Remember that Twilight Zone episode when the annoying Patrick McNulty is fired for putting dopey suggestions in the office suggestion box? He goes to a bar, where people begin to leave, irritated by his personality. He buys a drink for a drunk, and in return the drunk gives him a stopwatch. It’s an odd gift, but even odder is the fact that that it actually stops time. Everything (except him) comes to a halt when he presses a certain part of the watch.

McNulty goes back to the office to try to show the boss who fired him the power of the stopwatch, thinking that if they could figure out how it works, they would be the biggest company on the planet. His boss isn’t interested – and doesn’t even let McNulty tell him his plan. McNulty departs in a snit. He goes off to rob a bank, but – uh-oh! He accidently drops the watch, breaking it and thereby freezing time permanently.

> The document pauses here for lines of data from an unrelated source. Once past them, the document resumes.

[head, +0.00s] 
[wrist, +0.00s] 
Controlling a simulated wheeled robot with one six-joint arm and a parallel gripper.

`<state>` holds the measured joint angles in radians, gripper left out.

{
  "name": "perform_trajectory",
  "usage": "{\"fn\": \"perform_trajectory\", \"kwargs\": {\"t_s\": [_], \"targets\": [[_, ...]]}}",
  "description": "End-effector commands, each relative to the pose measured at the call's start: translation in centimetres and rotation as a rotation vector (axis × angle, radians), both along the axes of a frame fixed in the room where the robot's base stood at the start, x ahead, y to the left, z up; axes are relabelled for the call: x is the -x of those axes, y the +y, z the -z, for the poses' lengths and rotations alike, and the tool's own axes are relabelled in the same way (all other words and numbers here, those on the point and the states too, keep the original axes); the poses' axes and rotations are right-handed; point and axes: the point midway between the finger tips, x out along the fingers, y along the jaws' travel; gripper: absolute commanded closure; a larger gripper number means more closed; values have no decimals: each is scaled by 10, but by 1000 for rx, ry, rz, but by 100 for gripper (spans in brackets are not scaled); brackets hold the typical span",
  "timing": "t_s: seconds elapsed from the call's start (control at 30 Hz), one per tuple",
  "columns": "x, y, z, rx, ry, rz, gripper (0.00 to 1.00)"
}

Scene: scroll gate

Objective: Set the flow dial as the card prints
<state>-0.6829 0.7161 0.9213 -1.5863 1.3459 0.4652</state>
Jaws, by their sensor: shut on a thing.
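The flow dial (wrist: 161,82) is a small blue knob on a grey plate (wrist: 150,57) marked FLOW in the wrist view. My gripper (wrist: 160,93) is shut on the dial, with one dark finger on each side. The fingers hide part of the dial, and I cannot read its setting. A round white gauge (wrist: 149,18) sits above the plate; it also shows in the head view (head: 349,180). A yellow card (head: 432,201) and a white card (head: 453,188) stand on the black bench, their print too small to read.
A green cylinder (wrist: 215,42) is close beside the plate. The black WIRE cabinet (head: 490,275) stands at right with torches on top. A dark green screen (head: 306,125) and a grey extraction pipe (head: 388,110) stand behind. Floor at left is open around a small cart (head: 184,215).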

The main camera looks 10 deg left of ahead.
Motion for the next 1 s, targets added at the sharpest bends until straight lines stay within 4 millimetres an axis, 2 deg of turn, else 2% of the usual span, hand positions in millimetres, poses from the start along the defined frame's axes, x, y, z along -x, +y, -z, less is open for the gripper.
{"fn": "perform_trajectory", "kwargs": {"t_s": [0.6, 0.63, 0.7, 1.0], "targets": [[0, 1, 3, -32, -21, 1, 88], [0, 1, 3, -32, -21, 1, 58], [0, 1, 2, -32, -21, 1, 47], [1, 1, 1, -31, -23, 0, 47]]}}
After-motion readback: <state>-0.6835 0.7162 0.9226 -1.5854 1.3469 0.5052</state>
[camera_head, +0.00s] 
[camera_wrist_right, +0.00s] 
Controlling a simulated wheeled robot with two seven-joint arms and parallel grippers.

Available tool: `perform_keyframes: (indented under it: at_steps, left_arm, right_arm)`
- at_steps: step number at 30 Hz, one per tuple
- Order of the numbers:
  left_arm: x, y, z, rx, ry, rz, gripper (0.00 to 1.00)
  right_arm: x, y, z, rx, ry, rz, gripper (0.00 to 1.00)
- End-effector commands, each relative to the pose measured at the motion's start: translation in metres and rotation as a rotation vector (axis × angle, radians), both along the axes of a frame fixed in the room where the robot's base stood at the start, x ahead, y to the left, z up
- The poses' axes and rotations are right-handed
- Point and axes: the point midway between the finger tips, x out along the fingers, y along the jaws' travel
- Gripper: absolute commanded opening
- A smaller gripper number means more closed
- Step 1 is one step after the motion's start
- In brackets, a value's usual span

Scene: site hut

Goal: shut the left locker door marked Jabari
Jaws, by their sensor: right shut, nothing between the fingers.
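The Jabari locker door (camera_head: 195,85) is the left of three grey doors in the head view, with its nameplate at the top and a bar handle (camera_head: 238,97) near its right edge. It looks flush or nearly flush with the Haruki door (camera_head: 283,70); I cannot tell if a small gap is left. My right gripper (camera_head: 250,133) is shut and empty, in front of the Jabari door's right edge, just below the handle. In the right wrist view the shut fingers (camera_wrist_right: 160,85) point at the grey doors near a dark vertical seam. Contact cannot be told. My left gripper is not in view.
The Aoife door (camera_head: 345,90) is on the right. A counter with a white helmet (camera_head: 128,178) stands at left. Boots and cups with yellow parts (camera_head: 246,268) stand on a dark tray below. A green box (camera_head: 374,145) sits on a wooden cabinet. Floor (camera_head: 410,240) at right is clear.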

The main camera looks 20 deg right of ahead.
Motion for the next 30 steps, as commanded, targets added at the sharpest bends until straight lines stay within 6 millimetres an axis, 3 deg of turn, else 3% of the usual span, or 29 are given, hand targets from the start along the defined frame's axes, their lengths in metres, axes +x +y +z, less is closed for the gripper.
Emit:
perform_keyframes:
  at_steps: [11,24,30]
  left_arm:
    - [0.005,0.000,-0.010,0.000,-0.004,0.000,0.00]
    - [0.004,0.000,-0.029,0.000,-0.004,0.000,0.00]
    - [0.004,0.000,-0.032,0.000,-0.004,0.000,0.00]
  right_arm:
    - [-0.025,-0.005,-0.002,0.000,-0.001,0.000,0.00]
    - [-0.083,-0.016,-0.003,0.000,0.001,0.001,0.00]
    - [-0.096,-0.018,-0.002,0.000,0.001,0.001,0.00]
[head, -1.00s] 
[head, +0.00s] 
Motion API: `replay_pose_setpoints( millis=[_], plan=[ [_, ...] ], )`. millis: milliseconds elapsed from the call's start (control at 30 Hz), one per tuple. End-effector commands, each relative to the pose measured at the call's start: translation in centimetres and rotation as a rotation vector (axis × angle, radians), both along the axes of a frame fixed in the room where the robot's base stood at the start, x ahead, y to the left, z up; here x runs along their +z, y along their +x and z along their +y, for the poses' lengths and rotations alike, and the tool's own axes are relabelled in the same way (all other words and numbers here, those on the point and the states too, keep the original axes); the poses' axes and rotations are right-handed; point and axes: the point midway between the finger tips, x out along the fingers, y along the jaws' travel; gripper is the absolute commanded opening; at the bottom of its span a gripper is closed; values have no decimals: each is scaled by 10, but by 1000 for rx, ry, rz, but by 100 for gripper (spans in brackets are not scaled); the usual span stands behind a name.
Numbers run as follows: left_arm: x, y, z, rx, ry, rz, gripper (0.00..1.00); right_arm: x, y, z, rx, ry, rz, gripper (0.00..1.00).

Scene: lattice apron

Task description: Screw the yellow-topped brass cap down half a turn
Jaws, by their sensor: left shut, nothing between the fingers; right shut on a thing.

In the last scene we see him running off, alone in an utterly unmoving world, trying to figure out a way to fix the watch so time can start again.

Great story.

We tend to see time as a linear experience. We’re born, our lives move forward in time as we grow old. We move from point A to B to C.

But when we talk about primal religions, the concept of time emerges as very different.

For example, aboriginal tribes regard time as an eternal now. It’s causal rather than chronological. The past is the Source, and is constant. We are all part of that source.

It’s hard to wrap our Western minds around that.

Harder still is the idea that all time exists at the same time, as though all events are spread out on a table, but a flashlight only shines on one object and then moves to another.

I also like to imagine that we’re walking backward into time, rather than forward. We’re always seeing, with utmost clarity, what has happened; and the future is unseeable, as though behind a curtain.

Writing Practice – Shift Your Concept of Time

Write a story using an entirely different concept of time. Start from the end and conclude at the beginning.

Or have everything happen at the same time.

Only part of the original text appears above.